§ What is asked:
Copy out each line containing "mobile" from the entries below.
## BEGIN
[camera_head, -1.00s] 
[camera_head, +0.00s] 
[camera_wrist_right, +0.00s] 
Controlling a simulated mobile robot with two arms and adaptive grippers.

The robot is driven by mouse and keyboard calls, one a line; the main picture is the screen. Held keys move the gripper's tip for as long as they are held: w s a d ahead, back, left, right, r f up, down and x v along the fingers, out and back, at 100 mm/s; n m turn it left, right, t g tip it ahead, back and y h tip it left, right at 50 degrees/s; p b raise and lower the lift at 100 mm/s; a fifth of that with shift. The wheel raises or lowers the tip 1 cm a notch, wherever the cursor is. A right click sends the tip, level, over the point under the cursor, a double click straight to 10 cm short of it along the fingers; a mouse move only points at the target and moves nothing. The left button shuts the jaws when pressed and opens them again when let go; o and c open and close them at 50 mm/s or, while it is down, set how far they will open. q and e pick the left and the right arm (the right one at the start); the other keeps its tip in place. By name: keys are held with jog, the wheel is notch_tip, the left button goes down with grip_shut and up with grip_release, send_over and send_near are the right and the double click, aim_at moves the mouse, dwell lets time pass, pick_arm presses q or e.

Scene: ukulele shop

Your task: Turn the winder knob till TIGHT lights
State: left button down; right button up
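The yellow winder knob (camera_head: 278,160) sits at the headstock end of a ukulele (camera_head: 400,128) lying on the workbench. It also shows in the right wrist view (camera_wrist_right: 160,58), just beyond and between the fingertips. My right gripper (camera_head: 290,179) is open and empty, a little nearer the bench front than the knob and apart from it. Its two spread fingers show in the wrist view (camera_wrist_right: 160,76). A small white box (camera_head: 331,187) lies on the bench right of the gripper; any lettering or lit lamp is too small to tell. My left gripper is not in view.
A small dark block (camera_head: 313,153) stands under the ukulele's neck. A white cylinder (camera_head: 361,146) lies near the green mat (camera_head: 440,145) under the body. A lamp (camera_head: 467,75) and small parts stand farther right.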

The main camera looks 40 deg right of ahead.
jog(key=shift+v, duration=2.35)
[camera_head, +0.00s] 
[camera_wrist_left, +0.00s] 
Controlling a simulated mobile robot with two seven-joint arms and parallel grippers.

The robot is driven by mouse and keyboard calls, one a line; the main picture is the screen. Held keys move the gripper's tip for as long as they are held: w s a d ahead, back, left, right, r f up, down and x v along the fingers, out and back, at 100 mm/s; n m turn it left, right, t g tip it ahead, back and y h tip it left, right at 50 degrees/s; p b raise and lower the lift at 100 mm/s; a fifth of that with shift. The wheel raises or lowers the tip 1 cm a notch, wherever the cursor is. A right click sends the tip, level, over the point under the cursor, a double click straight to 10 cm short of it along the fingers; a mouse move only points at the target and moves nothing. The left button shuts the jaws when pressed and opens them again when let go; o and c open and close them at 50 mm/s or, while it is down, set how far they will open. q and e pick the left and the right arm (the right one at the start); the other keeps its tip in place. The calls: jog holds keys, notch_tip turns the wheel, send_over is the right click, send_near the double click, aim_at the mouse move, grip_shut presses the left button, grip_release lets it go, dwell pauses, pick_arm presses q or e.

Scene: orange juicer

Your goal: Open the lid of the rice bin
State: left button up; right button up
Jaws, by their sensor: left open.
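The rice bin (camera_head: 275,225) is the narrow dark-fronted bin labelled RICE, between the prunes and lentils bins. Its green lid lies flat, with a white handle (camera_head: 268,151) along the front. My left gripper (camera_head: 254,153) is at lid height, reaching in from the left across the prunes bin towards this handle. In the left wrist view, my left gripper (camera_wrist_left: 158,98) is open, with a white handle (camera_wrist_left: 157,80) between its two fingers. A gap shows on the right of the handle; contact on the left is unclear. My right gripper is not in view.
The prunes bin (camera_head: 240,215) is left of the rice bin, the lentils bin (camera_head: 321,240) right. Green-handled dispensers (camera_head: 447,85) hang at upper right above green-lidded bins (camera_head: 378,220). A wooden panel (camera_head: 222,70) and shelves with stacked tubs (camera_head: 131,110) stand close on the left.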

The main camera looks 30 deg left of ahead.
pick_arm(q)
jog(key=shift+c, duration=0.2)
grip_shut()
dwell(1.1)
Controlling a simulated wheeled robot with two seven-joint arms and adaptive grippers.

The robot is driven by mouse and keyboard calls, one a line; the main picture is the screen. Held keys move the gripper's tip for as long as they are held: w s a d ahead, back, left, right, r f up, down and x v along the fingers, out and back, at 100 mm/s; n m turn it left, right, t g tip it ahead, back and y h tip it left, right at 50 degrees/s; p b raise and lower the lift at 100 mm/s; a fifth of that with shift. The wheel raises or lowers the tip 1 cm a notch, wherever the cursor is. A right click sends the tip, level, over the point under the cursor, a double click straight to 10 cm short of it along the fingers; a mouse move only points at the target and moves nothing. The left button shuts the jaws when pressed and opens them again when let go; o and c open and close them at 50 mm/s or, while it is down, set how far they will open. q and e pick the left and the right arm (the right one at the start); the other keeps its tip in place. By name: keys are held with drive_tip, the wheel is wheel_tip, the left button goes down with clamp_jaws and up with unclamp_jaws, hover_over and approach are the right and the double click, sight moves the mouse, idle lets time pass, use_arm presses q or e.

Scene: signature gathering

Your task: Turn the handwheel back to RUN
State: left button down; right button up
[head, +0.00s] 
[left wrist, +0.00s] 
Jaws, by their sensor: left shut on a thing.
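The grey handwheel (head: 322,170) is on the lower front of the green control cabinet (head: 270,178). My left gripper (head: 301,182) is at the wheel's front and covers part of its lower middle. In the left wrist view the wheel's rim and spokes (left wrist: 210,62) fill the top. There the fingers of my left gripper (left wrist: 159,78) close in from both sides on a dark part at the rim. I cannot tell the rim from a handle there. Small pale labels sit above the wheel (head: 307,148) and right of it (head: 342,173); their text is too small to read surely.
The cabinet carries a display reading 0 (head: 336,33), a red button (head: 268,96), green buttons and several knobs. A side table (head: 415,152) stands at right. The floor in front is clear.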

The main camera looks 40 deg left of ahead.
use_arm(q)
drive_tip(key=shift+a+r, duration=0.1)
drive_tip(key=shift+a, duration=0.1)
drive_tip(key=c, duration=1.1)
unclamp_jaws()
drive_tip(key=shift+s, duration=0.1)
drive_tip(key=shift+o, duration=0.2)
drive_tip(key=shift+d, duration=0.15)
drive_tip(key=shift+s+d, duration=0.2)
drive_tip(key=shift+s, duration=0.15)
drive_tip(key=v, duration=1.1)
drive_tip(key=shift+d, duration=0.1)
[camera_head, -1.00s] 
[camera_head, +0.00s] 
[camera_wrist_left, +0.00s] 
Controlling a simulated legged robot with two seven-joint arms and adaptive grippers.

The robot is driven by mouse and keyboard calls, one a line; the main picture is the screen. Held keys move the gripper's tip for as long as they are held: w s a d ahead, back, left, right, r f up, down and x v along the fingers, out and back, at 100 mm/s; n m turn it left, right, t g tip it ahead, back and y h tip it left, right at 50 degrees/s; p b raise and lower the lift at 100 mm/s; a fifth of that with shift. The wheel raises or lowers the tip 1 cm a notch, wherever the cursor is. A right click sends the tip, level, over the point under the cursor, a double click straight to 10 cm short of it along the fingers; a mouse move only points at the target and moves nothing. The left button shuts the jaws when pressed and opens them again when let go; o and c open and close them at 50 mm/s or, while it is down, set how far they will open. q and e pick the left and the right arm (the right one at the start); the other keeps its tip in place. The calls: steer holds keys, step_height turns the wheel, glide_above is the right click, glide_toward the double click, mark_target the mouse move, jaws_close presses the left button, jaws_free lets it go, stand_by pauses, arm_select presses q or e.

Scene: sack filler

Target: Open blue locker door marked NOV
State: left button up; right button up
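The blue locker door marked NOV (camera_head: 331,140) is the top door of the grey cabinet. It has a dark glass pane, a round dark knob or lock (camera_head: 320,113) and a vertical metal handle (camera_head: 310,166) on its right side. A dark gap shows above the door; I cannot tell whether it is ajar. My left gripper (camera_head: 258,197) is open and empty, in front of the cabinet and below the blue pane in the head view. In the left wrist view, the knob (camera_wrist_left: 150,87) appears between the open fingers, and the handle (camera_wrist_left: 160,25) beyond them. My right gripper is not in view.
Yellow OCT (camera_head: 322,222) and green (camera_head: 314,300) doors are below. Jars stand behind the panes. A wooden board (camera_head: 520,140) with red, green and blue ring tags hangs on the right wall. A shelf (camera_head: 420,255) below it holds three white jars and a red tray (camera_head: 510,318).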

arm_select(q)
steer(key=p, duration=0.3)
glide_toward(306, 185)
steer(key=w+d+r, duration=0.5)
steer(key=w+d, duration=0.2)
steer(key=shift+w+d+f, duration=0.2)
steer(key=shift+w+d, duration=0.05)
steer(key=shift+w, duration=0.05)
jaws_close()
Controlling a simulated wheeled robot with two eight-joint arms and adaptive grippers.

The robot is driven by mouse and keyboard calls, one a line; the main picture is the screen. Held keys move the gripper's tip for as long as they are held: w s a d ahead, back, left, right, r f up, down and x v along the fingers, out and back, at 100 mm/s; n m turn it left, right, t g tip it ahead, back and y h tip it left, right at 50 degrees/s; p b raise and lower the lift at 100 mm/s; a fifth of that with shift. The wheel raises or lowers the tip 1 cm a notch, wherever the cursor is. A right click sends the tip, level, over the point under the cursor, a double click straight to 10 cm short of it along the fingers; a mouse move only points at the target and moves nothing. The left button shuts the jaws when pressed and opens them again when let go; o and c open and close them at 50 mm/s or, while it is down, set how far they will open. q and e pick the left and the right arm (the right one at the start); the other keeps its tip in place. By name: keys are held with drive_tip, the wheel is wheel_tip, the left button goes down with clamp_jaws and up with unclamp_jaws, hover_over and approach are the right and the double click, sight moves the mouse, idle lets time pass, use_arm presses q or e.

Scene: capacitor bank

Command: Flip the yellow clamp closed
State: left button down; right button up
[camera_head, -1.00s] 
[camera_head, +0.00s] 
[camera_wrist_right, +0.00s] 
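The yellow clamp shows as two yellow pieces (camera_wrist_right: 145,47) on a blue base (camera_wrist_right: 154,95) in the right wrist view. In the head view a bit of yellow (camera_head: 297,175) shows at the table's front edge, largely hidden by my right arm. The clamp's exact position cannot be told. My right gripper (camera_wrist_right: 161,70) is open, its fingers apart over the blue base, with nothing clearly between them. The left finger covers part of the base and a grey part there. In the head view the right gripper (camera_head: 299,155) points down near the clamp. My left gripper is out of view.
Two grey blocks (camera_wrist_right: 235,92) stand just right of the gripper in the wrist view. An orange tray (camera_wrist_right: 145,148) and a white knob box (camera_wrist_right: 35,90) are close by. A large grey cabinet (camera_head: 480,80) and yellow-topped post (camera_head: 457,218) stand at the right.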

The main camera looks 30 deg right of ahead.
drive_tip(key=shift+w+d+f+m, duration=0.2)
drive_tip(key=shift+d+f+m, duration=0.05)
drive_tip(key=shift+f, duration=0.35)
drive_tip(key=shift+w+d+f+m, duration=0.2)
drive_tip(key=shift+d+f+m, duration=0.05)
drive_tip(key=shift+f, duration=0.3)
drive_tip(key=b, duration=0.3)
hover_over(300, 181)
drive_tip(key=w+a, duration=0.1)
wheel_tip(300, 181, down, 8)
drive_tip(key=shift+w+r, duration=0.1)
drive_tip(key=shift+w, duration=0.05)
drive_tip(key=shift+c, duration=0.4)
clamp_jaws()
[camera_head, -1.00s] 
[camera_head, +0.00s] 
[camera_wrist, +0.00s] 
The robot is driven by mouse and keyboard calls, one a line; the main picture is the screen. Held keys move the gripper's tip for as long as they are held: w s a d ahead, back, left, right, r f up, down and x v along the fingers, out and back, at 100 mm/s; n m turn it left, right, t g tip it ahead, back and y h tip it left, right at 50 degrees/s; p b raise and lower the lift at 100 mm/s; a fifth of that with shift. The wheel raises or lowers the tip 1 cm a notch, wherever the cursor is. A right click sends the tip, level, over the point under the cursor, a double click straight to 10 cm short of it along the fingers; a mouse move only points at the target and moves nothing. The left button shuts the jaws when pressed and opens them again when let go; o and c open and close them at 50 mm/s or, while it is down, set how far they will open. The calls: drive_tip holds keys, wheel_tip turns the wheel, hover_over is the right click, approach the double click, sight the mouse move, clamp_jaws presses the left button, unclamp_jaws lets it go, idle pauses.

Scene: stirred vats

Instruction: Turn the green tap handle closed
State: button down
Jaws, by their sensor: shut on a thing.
## END
§ Answer for this exercise:
Controlling a simulated mobile robot with two arms and adaptive grippers.
Controlling a simulated mobile robot with two seven-joint arms and parallel grippers.

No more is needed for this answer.